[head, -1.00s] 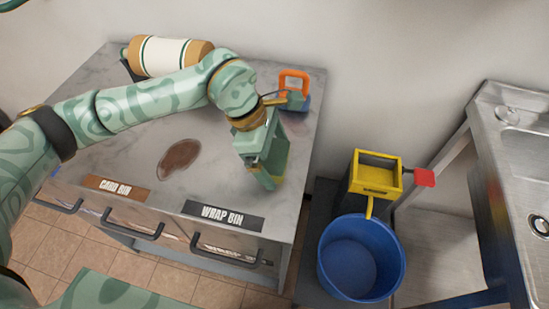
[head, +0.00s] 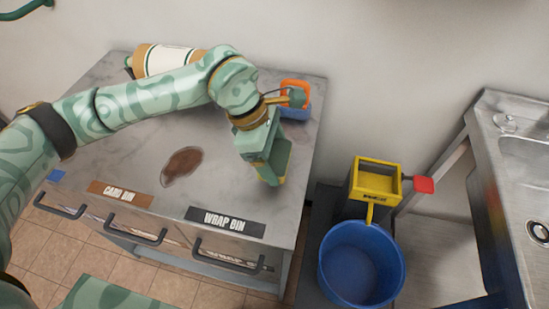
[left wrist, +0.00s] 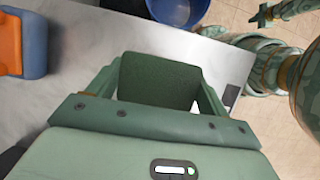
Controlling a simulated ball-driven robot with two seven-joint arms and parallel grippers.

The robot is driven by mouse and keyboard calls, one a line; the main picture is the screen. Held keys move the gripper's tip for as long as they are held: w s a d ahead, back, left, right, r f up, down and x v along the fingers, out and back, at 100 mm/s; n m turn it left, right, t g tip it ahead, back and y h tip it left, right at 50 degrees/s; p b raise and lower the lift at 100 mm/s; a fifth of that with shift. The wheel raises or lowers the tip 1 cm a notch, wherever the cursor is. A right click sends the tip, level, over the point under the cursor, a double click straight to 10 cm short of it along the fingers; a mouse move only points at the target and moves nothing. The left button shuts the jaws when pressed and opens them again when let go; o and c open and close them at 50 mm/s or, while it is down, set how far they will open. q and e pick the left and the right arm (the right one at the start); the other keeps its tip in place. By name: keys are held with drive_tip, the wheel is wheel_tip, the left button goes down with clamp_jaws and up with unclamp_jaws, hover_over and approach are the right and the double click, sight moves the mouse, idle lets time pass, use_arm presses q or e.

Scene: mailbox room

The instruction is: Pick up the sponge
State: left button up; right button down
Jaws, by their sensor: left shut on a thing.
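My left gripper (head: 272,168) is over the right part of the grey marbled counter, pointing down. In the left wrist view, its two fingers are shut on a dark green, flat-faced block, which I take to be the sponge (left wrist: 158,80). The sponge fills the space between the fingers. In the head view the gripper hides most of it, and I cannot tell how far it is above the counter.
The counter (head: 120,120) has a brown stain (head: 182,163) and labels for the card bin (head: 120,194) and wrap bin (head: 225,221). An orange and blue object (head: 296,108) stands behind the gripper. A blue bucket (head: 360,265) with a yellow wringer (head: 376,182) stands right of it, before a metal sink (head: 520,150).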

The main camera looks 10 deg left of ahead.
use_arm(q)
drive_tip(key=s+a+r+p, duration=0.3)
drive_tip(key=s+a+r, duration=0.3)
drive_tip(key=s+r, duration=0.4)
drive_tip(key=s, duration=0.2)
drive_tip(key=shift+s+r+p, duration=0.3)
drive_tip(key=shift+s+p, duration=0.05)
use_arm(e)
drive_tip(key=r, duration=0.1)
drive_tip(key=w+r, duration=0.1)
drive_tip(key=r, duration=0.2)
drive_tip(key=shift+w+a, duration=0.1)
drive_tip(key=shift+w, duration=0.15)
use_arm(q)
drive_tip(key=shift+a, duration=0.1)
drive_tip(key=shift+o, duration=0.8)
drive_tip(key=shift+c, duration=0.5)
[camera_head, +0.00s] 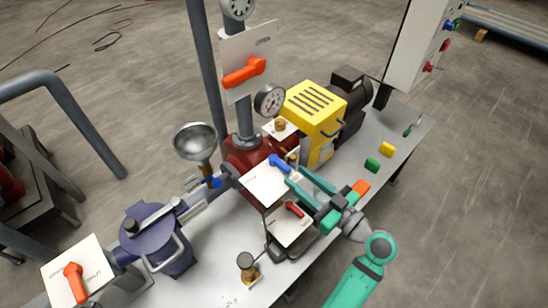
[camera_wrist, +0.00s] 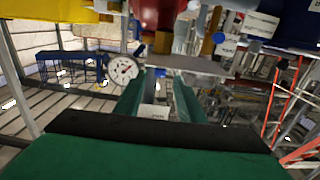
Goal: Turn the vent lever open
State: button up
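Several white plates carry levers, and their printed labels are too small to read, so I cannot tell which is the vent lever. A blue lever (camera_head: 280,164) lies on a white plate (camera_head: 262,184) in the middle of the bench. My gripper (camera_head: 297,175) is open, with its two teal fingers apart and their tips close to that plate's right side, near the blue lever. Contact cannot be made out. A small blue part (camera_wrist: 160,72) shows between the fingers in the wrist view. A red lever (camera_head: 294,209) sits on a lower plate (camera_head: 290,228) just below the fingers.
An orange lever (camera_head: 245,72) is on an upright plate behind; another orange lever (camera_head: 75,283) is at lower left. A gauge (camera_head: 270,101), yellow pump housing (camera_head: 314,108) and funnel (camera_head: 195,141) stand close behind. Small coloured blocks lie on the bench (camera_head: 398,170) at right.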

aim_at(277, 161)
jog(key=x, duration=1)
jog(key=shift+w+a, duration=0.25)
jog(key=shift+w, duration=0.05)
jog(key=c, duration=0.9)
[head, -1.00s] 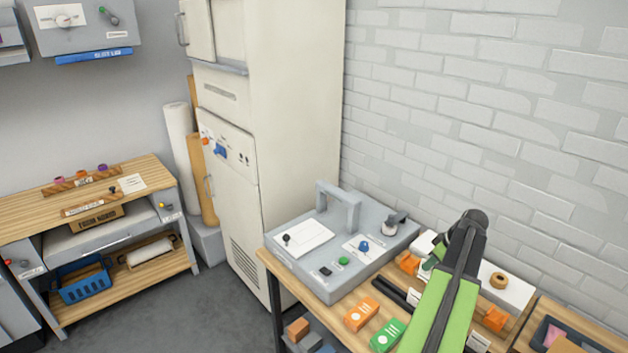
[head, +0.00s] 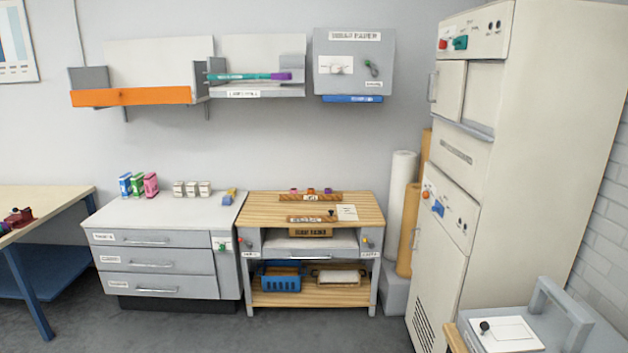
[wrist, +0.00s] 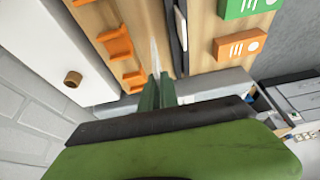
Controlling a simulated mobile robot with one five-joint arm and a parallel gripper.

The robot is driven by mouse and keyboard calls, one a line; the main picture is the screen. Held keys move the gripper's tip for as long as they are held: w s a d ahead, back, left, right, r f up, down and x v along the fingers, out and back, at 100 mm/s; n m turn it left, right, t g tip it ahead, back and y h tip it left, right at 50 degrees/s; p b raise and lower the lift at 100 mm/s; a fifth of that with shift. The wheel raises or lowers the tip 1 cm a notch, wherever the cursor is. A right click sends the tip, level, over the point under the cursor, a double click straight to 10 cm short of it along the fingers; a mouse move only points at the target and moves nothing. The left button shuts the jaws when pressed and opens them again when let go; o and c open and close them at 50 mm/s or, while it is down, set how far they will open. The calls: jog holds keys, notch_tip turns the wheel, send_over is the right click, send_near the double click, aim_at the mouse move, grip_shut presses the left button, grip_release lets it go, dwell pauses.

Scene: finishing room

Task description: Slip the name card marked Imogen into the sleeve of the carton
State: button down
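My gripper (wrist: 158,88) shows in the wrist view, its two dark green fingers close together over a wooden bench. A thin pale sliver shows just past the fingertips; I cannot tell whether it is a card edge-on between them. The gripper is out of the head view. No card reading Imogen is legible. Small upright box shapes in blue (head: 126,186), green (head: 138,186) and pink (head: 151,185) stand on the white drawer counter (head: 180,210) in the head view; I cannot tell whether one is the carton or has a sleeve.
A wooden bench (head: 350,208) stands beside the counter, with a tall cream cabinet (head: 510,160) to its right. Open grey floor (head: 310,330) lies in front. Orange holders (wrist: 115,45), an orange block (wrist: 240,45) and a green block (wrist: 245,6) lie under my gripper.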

* * *

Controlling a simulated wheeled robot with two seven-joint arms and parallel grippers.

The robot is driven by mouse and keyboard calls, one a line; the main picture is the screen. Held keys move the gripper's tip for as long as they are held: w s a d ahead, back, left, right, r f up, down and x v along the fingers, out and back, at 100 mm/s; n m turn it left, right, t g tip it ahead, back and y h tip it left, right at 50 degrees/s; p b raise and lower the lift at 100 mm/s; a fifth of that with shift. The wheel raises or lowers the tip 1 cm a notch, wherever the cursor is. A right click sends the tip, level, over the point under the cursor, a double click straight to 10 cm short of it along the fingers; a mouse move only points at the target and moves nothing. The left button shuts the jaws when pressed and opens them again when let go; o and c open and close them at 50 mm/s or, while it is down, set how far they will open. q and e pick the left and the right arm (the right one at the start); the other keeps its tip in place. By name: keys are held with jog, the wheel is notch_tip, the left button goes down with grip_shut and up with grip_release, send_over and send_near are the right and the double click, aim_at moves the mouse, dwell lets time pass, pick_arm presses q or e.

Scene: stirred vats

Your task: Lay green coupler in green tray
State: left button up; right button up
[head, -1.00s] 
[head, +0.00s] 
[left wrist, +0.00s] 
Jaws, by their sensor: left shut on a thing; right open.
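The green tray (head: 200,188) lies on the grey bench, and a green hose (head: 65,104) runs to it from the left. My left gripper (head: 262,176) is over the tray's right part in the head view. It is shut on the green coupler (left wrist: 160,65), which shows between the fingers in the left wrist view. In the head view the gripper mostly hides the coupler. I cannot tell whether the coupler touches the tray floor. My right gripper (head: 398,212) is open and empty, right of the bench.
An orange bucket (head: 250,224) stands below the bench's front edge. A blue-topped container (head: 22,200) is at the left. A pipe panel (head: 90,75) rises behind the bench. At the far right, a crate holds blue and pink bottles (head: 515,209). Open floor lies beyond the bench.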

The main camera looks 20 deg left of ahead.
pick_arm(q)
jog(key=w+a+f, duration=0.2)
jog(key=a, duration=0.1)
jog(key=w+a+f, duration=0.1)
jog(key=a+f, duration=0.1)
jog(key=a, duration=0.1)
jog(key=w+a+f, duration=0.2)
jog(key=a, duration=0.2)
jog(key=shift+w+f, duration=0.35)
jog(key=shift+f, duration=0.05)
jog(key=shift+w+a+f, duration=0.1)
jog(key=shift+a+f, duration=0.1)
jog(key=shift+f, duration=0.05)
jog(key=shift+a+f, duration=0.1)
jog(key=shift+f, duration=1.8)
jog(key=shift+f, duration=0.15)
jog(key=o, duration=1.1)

Work instructions » Select, from the listing, all lines that include the word "Scene".

Answer in full »
Scene: mailbox room
Scene: finishing room
Scene: stirred vats

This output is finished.